## Stated task
Copy exactly, and only, the lines between the line holding "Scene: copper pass" and the line holding "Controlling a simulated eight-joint", inclusive; skip the pictures.

## Material shown
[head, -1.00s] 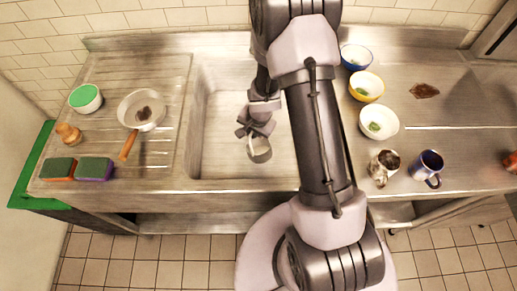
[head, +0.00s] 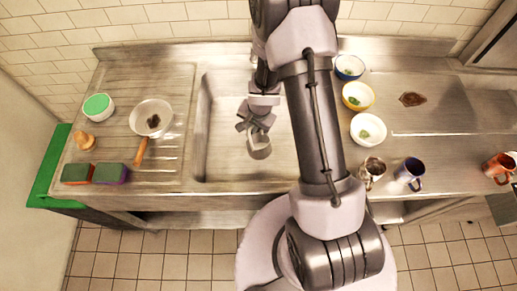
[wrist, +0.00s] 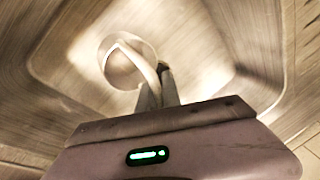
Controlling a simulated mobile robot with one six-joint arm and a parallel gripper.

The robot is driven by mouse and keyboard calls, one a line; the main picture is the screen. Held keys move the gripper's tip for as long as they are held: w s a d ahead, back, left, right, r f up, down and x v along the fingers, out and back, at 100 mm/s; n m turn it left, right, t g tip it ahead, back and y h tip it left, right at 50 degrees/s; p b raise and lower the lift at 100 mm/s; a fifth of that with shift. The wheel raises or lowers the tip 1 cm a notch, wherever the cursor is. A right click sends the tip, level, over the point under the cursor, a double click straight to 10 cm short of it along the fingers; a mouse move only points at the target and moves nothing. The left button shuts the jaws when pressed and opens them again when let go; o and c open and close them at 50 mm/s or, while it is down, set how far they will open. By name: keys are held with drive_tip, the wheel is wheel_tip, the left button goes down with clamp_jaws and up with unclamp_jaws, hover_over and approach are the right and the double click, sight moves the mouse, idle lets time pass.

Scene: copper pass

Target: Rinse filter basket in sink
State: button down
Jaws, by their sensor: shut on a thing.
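My gripper (head: 256,125) is over the steel sink and shut on a small round metal cup, which looks like the filter basket (head: 259,149). The basket hangs tilted at the fingertips, and its near side faces the head camera. In the wrist view the basket (wrist: 117,68) shows as a pale round form beyond the fingers, with the sink walls around it. The sink basin (head: 222,150) looks empty where it shows. My arm hides its right part. I see no tap or running water. I cannot tell how high the basket is above the sink floor.
Left drainboard: a wooden-handled strainer (head: 163,108) with dark residue, a green-topped tub (head: 97,106), a wooden knob-like item (head: 85,140) and two sponges (head: 77,174). Right counter: several bowls (head: 358,97), a metal cup (head: 372,172), a blue mug (head: 408,172), an orange mug (head: 497,167) and a brown spill (head: 412,99).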

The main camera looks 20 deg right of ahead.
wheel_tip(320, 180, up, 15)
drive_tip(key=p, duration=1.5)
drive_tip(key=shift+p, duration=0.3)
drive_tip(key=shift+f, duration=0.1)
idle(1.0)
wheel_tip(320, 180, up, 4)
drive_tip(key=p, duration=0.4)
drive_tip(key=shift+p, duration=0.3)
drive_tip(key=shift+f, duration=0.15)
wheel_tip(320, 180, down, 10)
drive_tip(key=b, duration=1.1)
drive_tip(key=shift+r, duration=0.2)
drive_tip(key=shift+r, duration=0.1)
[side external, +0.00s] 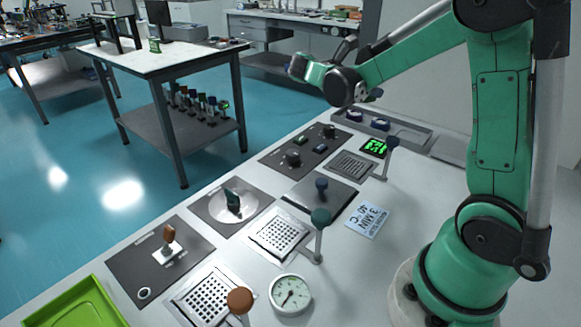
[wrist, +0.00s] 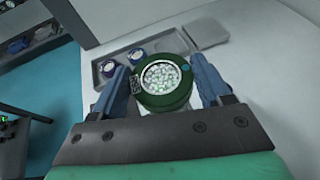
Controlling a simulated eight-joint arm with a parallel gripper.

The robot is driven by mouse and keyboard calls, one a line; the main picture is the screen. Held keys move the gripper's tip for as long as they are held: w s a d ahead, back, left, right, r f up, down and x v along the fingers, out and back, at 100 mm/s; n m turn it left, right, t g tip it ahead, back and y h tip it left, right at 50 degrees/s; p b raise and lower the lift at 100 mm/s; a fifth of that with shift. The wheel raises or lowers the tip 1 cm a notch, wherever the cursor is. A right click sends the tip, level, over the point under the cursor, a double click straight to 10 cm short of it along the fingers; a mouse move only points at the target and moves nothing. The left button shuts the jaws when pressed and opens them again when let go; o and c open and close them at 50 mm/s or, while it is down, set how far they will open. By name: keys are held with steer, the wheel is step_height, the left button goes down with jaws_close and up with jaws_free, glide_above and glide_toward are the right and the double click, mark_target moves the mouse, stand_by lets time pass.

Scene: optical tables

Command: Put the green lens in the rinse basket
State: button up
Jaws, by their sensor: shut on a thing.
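My gripper (wrist: 163,88) is shut on the green lens (wrist: 149,99), a round dark-green ring with a pale speckled face. In the wrist view, its two blue fingers stand on either side of the ring. In the side view my wrist is high above the far end of the bench, and the lens is not clearly visible. Three square perforated metal baskets show there: one by a green knob (side external: 278,235), one by an orange knob (side external: 214,296), one by a blue knob (side external: 353,166). I cannot tell which is the rinse basket.
Upright knobbed posts (side external: 320,217) stand beside the baskets. A dial gauge (side external: 290,294), a "3 MIN 40 °C" card (side external: 368,219) and a lime-green tray (side external: 75,305) are nearer.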

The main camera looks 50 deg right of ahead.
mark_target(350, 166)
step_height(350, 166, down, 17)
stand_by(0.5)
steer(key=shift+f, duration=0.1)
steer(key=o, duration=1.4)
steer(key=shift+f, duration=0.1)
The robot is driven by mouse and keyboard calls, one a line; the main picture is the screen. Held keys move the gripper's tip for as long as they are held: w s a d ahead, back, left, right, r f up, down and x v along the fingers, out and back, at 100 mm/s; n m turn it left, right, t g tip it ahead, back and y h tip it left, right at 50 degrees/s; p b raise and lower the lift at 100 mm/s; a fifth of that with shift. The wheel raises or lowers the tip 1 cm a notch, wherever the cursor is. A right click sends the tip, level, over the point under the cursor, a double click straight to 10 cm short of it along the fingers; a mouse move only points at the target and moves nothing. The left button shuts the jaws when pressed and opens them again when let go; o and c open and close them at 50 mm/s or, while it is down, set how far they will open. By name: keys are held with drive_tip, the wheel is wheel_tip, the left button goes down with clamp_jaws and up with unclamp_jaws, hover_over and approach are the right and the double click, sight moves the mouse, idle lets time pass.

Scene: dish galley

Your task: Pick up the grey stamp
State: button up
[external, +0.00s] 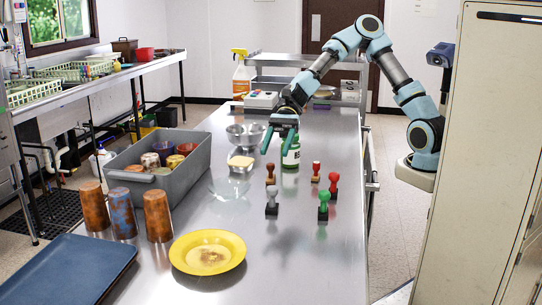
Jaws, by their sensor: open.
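The grey stamp (272,200) stands upright on the steel table, left of the green stamp (324,206). Its handle is light grey and its base is darker. My gripper (277,152) is open and empty above the table, pointing down.
A brown stamp (270,172) and two red-topped stamps (316,172) (333,185) stand close by. A grey bin (185,180) with cups, rusty tumblers (158,216), a yellow plate (207,252) and a metal bowl (245,136) are to the left. The front right table area is clear.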

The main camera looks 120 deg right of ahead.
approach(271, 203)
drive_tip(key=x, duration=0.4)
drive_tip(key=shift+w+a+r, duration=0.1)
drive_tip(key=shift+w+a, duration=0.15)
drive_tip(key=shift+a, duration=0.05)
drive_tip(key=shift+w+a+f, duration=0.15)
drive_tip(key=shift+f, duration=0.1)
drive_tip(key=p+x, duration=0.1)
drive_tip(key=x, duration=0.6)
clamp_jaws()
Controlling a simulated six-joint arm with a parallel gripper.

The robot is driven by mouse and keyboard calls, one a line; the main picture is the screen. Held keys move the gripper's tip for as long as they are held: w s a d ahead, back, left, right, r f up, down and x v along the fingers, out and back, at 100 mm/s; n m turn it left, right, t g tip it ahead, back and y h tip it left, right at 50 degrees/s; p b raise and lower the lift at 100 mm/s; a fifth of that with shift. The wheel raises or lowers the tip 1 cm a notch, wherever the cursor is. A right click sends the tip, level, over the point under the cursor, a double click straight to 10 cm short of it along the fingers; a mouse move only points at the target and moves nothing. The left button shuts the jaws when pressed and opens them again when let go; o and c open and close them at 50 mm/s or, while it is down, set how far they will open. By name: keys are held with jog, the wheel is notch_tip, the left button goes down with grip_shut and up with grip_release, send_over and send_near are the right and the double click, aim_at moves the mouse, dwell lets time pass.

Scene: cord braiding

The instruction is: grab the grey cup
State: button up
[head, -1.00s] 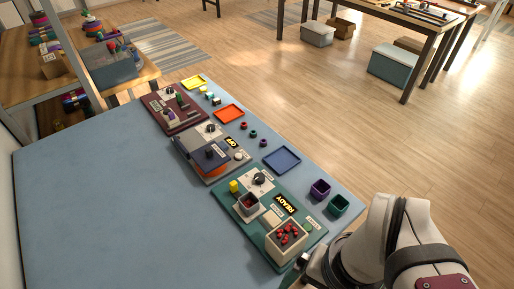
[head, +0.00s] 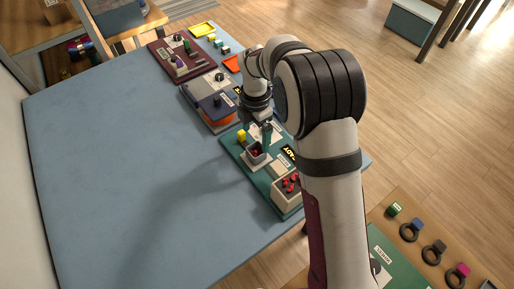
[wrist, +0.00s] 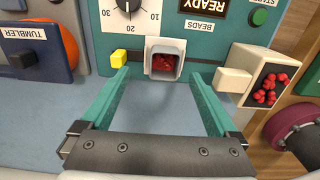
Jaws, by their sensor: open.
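The grey cup (head: 256,153) stands on the green machine base (head: 262,180) with red beads in it. In the wrist view the grey cup (wrist: 179,68) is straight ahead, its mouth facing the camera and red beads inside. My gripper (head: 259,137) is over the green base beside the cup. In the wrist view my gripper (wrist: 158,74) is open, with one teal finger to each side of the cup's line. Nothing is between the fingers, and the cup appears just beyond the tips. Whether they touch it I cannot tell.
A cream box of red beads (wrist: 268,84) is right of the cup, with a cream block beside it. A yellow block (wrist: 118,58) is close to the left finger. The tumbler machine (head: 212,108) stands farther back. The blue table (head: 130,150) is clear at left.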

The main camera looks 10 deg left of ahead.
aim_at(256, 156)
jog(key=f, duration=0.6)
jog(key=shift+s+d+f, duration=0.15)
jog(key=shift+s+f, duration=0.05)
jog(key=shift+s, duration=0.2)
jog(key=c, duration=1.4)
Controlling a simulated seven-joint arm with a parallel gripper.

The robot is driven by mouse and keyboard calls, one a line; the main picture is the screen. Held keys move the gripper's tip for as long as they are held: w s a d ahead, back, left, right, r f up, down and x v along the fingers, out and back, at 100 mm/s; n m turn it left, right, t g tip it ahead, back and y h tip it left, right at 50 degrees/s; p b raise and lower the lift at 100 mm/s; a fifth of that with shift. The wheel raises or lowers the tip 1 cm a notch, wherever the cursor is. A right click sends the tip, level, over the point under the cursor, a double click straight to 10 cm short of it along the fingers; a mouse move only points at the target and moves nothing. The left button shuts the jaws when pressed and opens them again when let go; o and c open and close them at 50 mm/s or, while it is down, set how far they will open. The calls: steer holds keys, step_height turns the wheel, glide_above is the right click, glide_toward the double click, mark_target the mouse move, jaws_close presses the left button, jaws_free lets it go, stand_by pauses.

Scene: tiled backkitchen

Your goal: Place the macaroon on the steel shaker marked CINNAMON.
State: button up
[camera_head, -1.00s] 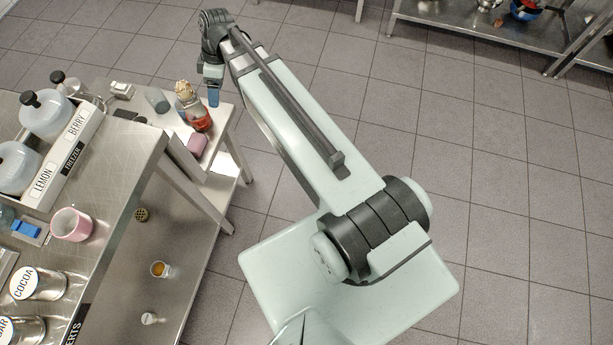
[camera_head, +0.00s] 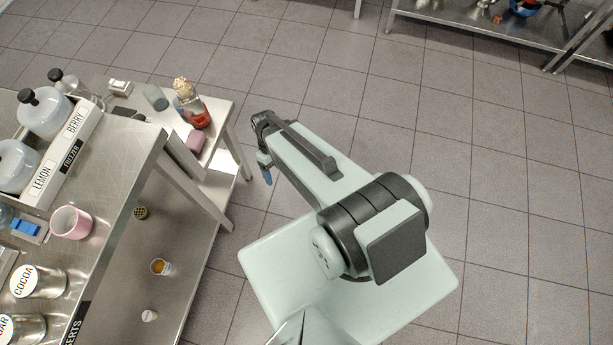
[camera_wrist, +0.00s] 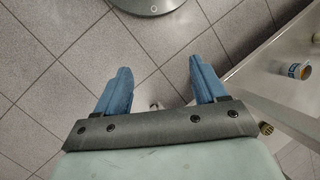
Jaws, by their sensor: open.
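My gripper (camera_head: 266,168) hangs over the floor to the right of the small side table in the head view, pointing down. I cannot make out a macaroon for certain; a small pink rounded object (camera_head: 197,141) lies on the side table, too small to identify. No label reading CINNAMON shows. A steel shaker with a white lid marked COCOA (camera_head: 38,282) stands on the steel counter at lower left, and another lid (camera_head: 20,329), cut off by the frame, reads "AR".
The side table (camera_head: 222,112) holds a bottle with red contents (camera_head: 193,105). The counter holds a rack labelled LEMON and BERRY (camera_head: 62,152) and a pink cup (camera_head: 71,222). A lower shelf (camera_head: 190,240) carries a small cup (camera_head: 160,267).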

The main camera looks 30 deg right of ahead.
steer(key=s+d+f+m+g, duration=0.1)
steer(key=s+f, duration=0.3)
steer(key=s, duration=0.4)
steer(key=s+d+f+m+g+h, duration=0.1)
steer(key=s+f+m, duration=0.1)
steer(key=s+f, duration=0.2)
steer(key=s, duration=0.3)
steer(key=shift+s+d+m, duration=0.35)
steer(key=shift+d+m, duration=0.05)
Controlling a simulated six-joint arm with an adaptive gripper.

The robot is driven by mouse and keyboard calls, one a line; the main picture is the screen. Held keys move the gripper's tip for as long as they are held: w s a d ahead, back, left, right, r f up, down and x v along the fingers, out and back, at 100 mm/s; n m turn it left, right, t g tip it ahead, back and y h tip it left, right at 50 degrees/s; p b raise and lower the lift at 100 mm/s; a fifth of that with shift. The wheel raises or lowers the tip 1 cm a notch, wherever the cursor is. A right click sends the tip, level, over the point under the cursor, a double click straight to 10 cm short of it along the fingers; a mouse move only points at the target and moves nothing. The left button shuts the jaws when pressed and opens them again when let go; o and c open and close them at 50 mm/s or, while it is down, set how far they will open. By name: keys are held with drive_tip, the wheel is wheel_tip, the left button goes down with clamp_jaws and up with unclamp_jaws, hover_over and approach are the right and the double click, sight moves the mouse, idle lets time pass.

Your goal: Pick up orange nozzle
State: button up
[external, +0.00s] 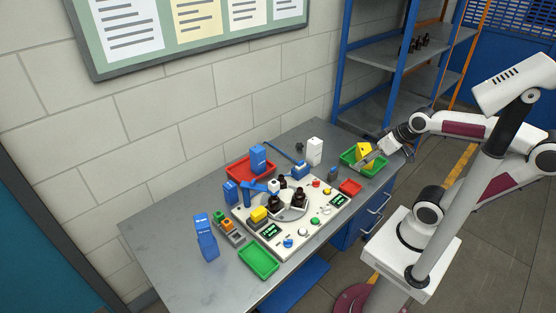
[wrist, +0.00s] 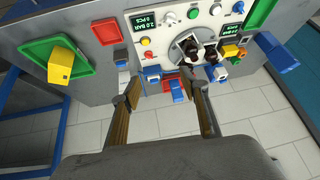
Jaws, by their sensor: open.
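A small orange piece (external: 227,224), which looks like the orange nozzle, sits beside a small green piece (external: 218,215) in a grey holder (external: 236,238) left of the control panel. In the wrist view a small orange patch (wrist: 241,54) shows at the right by the panel; its shape is too small to make out. My gripper (external: 367,163) is at the right end of the table, by the green tray with the yellow block, far from the orange piece. In the wrist view its two fingers (wrist: 165,105) stand wide apart with nothing held between them.
The white panel (external: 262,247) carries dark bottles (external: 299,197) on a round plate. A yellow block (external: 363,149) is in a green tray (external: 345,161). Blue blocks (external: 207,246), a red tray (external: 235,172) and another green tray (external: 270,268) surround the panel. The table's left front is clear.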

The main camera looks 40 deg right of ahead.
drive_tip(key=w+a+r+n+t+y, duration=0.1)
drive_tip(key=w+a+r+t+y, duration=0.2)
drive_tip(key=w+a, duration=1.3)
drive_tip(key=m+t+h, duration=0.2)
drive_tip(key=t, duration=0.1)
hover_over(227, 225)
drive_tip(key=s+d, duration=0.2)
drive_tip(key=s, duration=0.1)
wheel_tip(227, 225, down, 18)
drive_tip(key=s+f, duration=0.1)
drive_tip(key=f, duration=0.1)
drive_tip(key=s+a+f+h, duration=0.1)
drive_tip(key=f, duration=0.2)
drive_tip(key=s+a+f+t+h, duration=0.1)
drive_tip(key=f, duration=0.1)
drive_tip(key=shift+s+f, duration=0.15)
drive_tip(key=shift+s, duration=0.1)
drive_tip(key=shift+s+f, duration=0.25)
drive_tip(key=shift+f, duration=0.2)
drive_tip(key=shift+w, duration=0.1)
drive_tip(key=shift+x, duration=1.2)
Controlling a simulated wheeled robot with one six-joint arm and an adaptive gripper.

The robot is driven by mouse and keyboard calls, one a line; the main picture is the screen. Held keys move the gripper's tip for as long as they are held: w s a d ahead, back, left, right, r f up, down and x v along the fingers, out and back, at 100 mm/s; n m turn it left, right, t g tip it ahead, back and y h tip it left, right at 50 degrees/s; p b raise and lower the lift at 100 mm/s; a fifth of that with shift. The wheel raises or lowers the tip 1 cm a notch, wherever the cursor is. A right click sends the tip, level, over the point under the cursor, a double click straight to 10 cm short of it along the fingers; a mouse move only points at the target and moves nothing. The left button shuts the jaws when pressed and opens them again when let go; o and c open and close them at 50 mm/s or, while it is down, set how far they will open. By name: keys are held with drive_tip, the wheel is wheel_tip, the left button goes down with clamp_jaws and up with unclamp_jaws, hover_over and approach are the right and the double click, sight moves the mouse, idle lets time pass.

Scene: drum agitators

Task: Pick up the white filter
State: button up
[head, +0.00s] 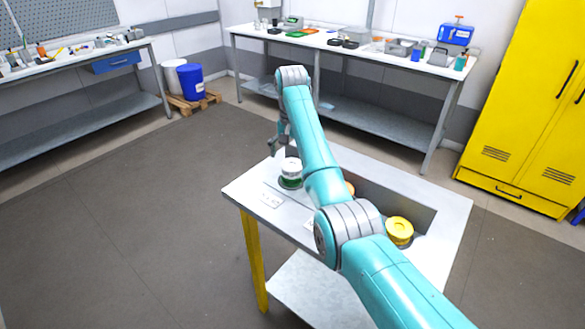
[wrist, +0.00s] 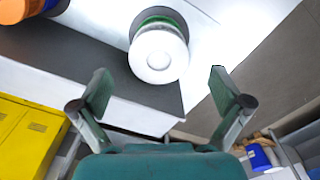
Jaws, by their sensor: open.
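The white filter (head: 291,167) is a round white piece on a green base at the left of the grey-topped table, beside my forearm. In the wrist view the white filter (wrist: 158,56) shows its round white end with a green band behind it, in a round opening. My gripper (wrist: 166,85) is open and empty, its two fingers apart on either side below the filter, not touching it. In the head view my gripper (head: 281,143) is small and partly hidden by the arm, above and just left of the filter.
A yellow round part (head: 399,230) sits in the dark recess of the table (head: 450,205). An orange part (head: 351,188) is mostly hidden behind my arm. Labels (head: 270,200) lie on the front left. A yellow cabinet (head: 530,110) and workbenches (head: 345,50) stand beyond; the floor on the left is clear.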

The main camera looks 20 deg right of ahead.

## Answer to the exercise
Scene: copper pass

Target: Rinse filter basket in sink
State: button down
Jaws, by their sensor: shut on a thing.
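My gripper (head: 256,125) is over the steel sink and shut on a small round metal cup, which looks like the filter basket (head: 259,149). The basket hangs tilted at the fingertips, and its near side faces the head camera. In the wrist view the basket (wrist: 117,68) shows as a pale round form beyond the fingers, with the sink walls around it. The sink basin (head: 222,150) looks empty where it shows. My arm hides its right part. I see no tap or running water. I cannot tell how high the basket is above the sink floor.
Left drainboard: a wooden-handled strainer (head: 163,108) with dark residue, a green-topped tub (head: 97,106), a wooden knob-like item (head: 85,140) and two sponges (head: 77,174). Right counter: several bowls (head: 358,97), a metal cup (head: 372,172), a blue mug (head: 408,172), an orange mug (head: 497,167) and a brown spill (head: 412,99).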

The main camera looks 20 deg right of ahead.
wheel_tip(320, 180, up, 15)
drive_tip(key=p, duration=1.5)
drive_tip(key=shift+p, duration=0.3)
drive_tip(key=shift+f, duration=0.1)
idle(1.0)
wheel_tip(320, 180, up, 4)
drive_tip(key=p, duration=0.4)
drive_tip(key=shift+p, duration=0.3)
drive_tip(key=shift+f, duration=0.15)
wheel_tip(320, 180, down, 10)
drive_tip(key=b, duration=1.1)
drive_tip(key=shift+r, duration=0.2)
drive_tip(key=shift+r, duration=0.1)
[side external, +0.00s] 
[wrist, +0.00s] 
Controlling a simulated eight-joint arm with a parallel gripper.

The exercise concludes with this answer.